## PROBLEM REQUIREMENTS
From the listing below, extract every line in which the word "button" appears.
- - -
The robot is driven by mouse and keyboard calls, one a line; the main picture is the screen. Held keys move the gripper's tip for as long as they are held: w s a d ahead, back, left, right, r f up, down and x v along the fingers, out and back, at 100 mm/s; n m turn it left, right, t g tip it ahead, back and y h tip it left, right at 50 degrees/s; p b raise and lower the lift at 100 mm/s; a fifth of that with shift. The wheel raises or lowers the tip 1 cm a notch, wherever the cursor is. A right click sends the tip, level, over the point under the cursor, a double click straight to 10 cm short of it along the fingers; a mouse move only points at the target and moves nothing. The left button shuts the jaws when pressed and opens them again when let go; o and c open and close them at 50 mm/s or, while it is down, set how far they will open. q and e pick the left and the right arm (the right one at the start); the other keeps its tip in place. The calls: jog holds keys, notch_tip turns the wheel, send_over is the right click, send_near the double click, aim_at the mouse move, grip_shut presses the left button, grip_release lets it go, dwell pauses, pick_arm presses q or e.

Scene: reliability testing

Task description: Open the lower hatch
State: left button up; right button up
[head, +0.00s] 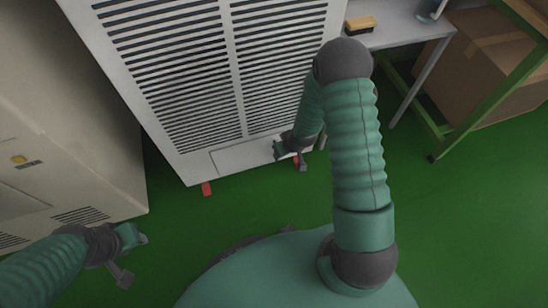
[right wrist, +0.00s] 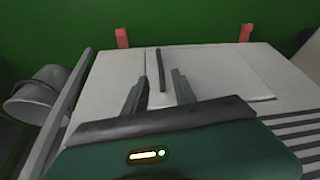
- - -
## ANSWER TO THE PROBLEM
The robot is driven by mouse and keyboard calls, one a line; the main picture is the screen. Held keys move the gripper's tip for as long as they are held: w s a d ahead, back, left, right, r f up, down and x v along the fingers, out and back, at 100 mm/s; n m turn it left, right, t g tip it ahead, back and y h tip it left, right at 50 degrees/s; p b raise and lower the lift at 100 mm/s; a fifth of that with shift. The wheel raises or lowers the tip 1 cm a notch, wherever the cursor is. A right click sends the tip, level, over the point under the cursor, a double click straight to 10 cm short of it along the fingers; a mouse move only points at the target and moves nothing. The left button shuts the jaws when pressed and opens them again when let go; o and c open and close them at 50 mm/s or, while it is down, set how far they will open. q and e pick the left and the right arm (the right one at the start); the other keeps its tip in place. The calls: jog holds keys, notch_tip turns the wheel, send_over is the right click, send_near the double click, aim_at the mouse move, grip_shut presses the left button, grip_release lets it go, dwell pauses, pick_arm presses q or e.
State: left button up; right button up

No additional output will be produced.